Consegna postale a domicilio o caselle comuni? In Canada è scontro
A inizio anno avevamo parlato del lancio, da parte di Canada Post, di un piano di ristrutturazione in cinque punti volto a dare alla società la stabilità economica in cinque anni. Fra i provvedimenti introdotti c’era quello delle caselle postali comunitarie, in sostituzione della classica consegna porta-a-porta. Il piano di passaggio prevedeva di intervenire già nel corso del 2014 in un terzo del paese, ampliando poi il programma all’intera nazione entro il 2019. L’operazione non solo avrebbe portato vantaggi economici a Canada Post, ma avuto anche ben poco impatto sul paese, due terzi delle cui famiglie già utilizzano caselle comuni per ricevere pacchi.
A giudicare dalle reazioni, però, la visione di Canada Post era un po’ troppo ottimistica.
Tanti comuni si sono apertamente ribellati all’idea di perdere un servizio che ritengono fondamentale e parte integrante della vità quotidiana.
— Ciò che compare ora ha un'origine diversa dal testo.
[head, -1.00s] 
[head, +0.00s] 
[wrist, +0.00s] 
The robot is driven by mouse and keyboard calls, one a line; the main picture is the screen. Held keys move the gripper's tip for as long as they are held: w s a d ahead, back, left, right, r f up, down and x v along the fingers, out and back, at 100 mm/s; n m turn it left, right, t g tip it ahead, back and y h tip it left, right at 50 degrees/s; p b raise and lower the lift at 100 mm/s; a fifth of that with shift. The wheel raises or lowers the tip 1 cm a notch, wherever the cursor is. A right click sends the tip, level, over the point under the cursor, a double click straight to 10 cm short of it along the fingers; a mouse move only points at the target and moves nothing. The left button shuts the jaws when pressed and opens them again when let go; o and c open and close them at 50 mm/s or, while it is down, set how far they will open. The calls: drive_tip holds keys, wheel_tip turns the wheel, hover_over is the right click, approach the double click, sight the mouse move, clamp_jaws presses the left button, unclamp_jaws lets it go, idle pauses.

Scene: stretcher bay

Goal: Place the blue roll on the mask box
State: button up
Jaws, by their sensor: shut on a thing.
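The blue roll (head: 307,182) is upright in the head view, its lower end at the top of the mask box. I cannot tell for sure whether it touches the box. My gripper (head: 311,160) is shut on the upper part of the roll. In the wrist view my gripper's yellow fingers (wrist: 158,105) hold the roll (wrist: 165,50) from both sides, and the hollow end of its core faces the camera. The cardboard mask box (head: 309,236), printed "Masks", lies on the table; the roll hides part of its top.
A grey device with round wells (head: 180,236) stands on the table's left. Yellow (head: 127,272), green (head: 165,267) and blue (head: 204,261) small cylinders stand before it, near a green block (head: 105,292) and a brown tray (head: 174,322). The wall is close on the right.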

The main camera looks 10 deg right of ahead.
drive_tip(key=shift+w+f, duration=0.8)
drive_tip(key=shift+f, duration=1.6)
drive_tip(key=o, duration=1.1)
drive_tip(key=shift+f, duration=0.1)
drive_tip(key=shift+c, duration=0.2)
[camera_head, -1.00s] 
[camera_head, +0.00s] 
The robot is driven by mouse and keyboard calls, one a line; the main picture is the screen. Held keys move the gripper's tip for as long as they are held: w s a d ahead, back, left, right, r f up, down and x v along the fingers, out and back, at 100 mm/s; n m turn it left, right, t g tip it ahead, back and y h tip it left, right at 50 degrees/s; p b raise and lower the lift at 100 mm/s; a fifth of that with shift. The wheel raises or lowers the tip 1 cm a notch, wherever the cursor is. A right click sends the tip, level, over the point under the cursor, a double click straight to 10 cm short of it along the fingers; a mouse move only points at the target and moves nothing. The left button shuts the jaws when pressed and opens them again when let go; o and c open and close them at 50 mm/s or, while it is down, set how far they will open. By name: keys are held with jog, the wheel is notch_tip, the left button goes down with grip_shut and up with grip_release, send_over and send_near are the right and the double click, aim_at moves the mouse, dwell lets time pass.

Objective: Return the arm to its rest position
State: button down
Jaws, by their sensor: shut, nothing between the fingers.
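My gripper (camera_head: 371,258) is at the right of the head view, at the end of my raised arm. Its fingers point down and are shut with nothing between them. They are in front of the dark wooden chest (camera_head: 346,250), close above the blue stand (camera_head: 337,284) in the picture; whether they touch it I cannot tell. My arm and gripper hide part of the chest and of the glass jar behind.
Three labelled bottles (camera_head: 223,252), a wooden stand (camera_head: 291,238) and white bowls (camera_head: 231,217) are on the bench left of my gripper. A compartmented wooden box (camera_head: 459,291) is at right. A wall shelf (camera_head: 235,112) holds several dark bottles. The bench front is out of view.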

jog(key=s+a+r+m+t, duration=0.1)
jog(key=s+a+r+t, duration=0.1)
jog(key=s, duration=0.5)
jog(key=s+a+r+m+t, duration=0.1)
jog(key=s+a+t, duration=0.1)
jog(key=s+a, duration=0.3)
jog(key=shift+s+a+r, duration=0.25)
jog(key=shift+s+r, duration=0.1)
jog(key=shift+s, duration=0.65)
Il sindaco di Oshawa, Ontario, ha dichiarato che gli operatori postali “sono occhi e orecchie della comunità, che interagiscono ogni giorno coi residenti“, aggiungendo che non si sta parlando di una mera “consegna di una lettera, ma del contributo dato dall’operatore alla vita della comunità“.
Altri sindaci hanno lamentato la mancanza di consultazione da parte di Canada Post prima di prendere una simile decisione, precisando che le caselle comuni, lungi dall’essere un beneficio, portano con sé una serie di spese aggiuntive, a carico dei comuni e quindi dei contribuenti, per renderle raggiungibili in ogni condizione da parte di disabili e anziani. “Non possono prendere una decisione e poi metterci davanti al fatto compiuto, non è democrazia“, ha precisato con forza il sindaco di Oshawa.
Tom Adams, del consiglio municipale di Oakville, ha sfruttato il palcoscenico dell’annuale raduno della Federation of Canadian Municipalities per proporre l’invio di una richiesta di intervento sulla questione da parte del governo federale. La mozione è stata accolta all’unanimità dai presenti. Analoghe iniziative sono state avanzate da molti altri comuni, fra cui spiccano diverse grandi città canadesi – da Toronto a Montreal, da Vancouver a Winnipeg e Hamilton. A inizio giugno oltre 70 città hanno aderito alla protesta, che continua a crescere.
Dal canto suo Canada Post ammette che si tratta di misure drastiche, ma che sono necessarie “C’è in gioco il destino del servizio postale di questo paese, il secondo più grande del mondo e uno dei meno densamente popolati“, affermano le fonti ufficiali dell’azienda.
Un suggerimento conciliante arriva da un rappresentante del consiglio municipale di Edmonton, Mike Nickel: “Invece di buttare via ciò che abbiamo e in cui abbiamo investito, dovremmo cercare un modo per dargli un valore aggiunto“, ha commentato.